Majid is the author of the important new book Thinking in Services (BIS 2018). The book sets out a compelling approach to services. It begins with a definition that helps us think more clearly: “Services are performances and affordances producing outcomes that satisfy a set of customer needs.” That services are both affordances (making something available, this is the sense in which Software as a Service is a service) and performances (doing something that provides a desired outcome, like cooking a meal or designing a pricing model) is the key to their nature, and the source of much confusion. How you think about pricing an affordance and a performance is often different, but most services combine the two.
The book goes on to identify the patterns and promises associated with services and provides a 16x frame that can be used to design a service and weave stories through it.
All of this is compelling and worth close study and application, but one of the things that caught our attention is that it proposes a way to factor customer experience into price.
Customer experience is emerging as one of the key drivers of value. Recent research from Watermark Consulting “2019 Customer Experience ROI Study” found that customer experience leaders outperform the market.
This opens the question
How does customer experience impact pricing?

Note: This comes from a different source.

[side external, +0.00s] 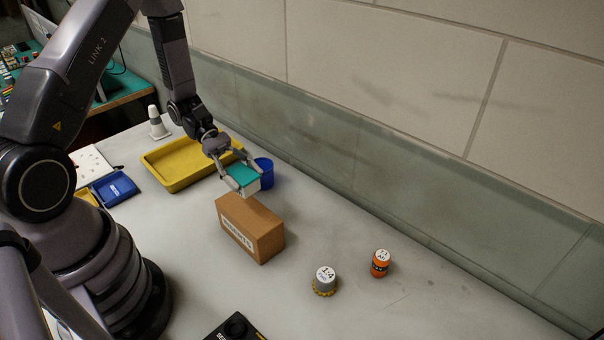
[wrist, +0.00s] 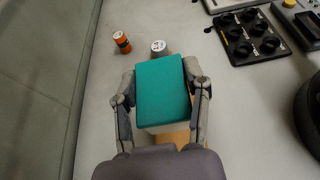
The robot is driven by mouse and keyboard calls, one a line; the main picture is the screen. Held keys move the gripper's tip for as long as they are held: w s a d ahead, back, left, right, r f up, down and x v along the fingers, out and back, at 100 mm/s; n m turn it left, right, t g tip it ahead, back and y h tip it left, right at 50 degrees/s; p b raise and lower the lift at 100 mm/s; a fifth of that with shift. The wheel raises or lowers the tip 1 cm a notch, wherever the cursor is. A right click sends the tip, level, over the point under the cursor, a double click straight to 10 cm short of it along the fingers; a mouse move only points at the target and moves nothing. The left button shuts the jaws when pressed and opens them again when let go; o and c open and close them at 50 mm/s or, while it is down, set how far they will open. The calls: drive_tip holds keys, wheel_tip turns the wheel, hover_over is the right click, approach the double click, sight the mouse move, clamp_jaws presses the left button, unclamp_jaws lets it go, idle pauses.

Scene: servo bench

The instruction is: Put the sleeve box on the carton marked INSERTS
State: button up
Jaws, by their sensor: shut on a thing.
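The sleeve box (side external: 243,179) has a teal top and white sides. My gripper (side external: 241,181) is shut on it, with a finger on each side. In the side view it is held above and just behind the brown carton (side external: 264,236), whose white label appears to read INSERTS. The carton stands on the bench. In the wrist view the sleeve box (wrist: 162,90) fills the space between the fingers of my gripper (wrist: 160,100). It hides most of the carton there; a small brown strip (wrist: 172,138) shows below it.
A yellow tray (side external: 172,181) and a blue cup (side external: 264,170) are behind the box. A black knob panel (wrist: 252,38) lies at the front. The right part of the bench is clear.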

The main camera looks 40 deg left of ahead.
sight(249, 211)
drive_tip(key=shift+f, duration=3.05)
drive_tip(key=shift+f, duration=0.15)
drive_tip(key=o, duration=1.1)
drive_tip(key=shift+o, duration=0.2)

Answering this question is going to be critical to organizations looking to make significant investments in customer experience. Majid Iqbal provides an approach to doing this with his O-P/E=N or OPEN model.
Let’s start by seeing how he defines his terms.

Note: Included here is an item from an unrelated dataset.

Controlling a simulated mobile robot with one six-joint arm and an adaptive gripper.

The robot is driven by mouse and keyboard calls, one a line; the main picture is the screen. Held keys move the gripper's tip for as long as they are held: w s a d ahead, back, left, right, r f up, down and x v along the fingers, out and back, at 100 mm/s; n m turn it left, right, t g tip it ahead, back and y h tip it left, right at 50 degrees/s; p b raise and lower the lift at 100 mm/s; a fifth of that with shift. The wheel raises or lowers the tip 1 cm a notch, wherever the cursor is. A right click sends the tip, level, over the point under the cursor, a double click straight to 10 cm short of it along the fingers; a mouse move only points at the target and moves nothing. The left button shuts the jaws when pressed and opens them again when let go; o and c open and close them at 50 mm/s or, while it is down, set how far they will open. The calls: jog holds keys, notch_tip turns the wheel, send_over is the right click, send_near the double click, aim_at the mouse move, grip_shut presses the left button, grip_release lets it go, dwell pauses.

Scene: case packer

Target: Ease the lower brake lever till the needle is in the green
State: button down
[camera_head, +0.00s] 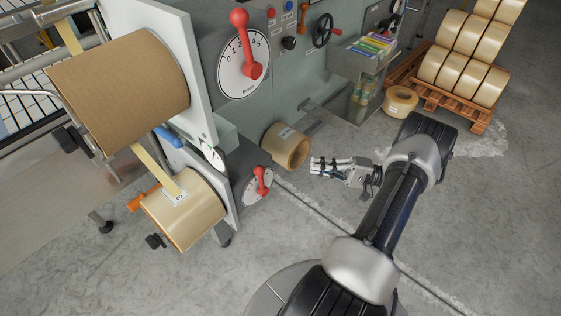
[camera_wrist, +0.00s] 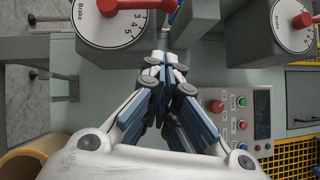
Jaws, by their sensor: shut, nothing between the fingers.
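The lower brake lever (camera_head: 262,181) is red and stands over a white dial (camera_head: 252,193) low on the machine front. A small white gauge (camera_head: 213,154) on the side panel is seen at a slant; its needle is too small to read. My gripper (camera_head: 314,166) is shut and empty, apart from the lever, to its right. In the wrist view my gripper (camera_wrist: 166,62) is shut in front of two numbered dials with red levers, one dial at upper left (camera_wrist: 105,30) marked "Brake" and one at upper right (camera_wrist: 292,38). I cannot tell which is the lower one.
A larger dial with a red lever (camera_head: 240,45) sits above. A big brown roll (camera_head: 120,88) and a smaller tape roll (camera_head: 182,215) are mounted at left. A loose tape roll (camera_head: 284,147) lies close behind my gripper. Open floor (camera_head: 480,220) is at right.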

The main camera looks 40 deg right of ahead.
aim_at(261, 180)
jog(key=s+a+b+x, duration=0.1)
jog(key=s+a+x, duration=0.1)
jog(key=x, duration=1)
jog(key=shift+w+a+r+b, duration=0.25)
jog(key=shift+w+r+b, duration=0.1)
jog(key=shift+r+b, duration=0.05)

O is Outcomes. Going back to the definition of a service, a key aspect is that services are “producing outcomes that satisfy a set of customer needs.” For this to work as an equation, the outcomes have to be quantifiable. There are many ways to go about doing this. At Ibbaka we often use Tom Nagle’s Economic Value Estimation or EVE. In healthcare, Quality Adjusted Life Years (QALYs) is sometimes used as a quantitative metric. In some cases, one even designs a value metric as part of the pricing work. This metric is then used to communicate value in sales and to measure value delivery by customer success.

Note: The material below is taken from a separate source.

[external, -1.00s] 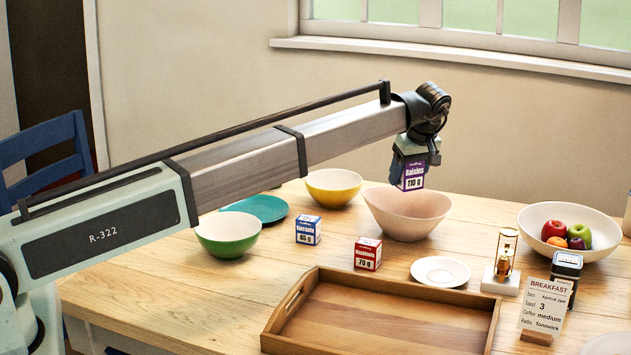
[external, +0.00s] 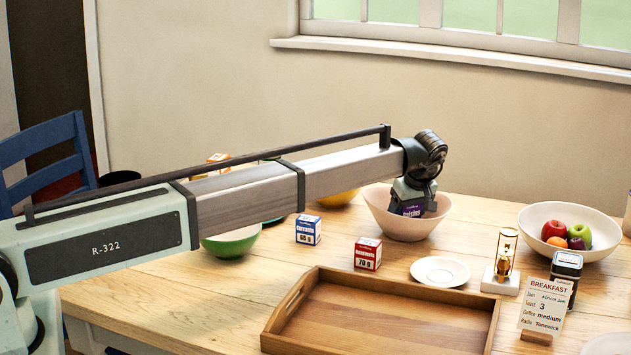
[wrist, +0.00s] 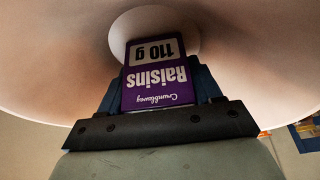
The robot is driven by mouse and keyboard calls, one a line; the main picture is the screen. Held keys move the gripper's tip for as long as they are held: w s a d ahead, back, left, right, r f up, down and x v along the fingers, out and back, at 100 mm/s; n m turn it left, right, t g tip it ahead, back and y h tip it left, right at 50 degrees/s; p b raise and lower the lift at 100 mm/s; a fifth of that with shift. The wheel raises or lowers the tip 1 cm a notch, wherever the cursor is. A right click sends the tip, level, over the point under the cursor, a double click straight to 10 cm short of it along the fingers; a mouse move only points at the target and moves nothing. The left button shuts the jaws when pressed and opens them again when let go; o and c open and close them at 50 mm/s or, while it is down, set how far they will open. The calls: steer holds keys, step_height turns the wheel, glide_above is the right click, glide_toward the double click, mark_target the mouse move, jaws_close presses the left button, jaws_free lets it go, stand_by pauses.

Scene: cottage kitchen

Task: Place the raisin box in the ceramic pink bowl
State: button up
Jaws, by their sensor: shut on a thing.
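The purple raisin box (external: 411,208) is held by my gripper (external: 412,205), inside the ceramic pink bowl (external: 391,222) at the back of the table. The bowl's front wall hides the lower part of the box. In the wrist view the box (wrist: 157,75) sits between the blue fingers of my gripper (wrist: 158,88), its label upside down. The inside of the pink bowl (wrist: 60,60) surrounds it, with the round bottom beyond the box. I cannot tell whether the box touches the bottom.
A green bowl (external: 232,243), a blue currants box (external: 308,230) and a red box (external: 367,254) stand left of the pink bowl. A white saucer (external: 440,271) and a wooden tray (external: 380,310) are in front. A fruit bowl (external: 540,242) is at the right.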

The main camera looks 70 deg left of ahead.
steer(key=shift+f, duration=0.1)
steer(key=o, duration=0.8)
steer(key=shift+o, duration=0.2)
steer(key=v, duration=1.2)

P is Price. The trick here is to frame price and outcomes in a way that they can be connected. This is another way of stating Ibbaka’s mantra that value drivers determine value metrics (the Outcomes) and that pricing metrics should track value metrics.
E is Experience. The customer experience puts price in context. See below for more on the implications of dividing Price by Experience. This is the key to Majid Iqbal’s proposal on how to work customer experience into value. Having metrics to track experience is just as important as having metrics to measure outcomes.
N is the Net Value. In the full Thinking in Services model one has to think through both net value for the customer (Nm) and the net value for the service provider (Nv). The net value is the value of the outcomes less the price adjusted for the customer experience.
So what does it mean to divide Price by Experience? Basically, a high quality customer experience, where E > 1, the effective price is lower (you are dividing by a number greater than one). An investment in better customer service is rewarded with more pricing power.
When the vendor provides an inferior customer experience, E < 1. Dividing by a number smaller than one, makes the numerator, the effective price, higher. Another way of thinking about this is that an inferior customer experience decreases pricing power.
The provider needs to decide if investments in customer experience can be recouped through higher prices. The buyer needs to be persuaded that the better customer experience is worth the higher price.
Of course this is not all there is to customer experience. Offering a better customer experience can also reduce costs by eliminating support calls. In subscription business models, good customer experiences have been shown to reduce churn, and, for other services, they drive repeat use. There are a lot of ways that customer experience impacts the business.
The power of the Thinking in Services approach is that it ties together so many aspects of a service and shows how they connect together. This is central to service design. The O-P/E=N equation shown above is an example of this. At Ibbaka we are still working on how to work this approach into our work on market segmentation, customer targeting and pricing design. Having an integrated approach to thinking in services is a great help in this work.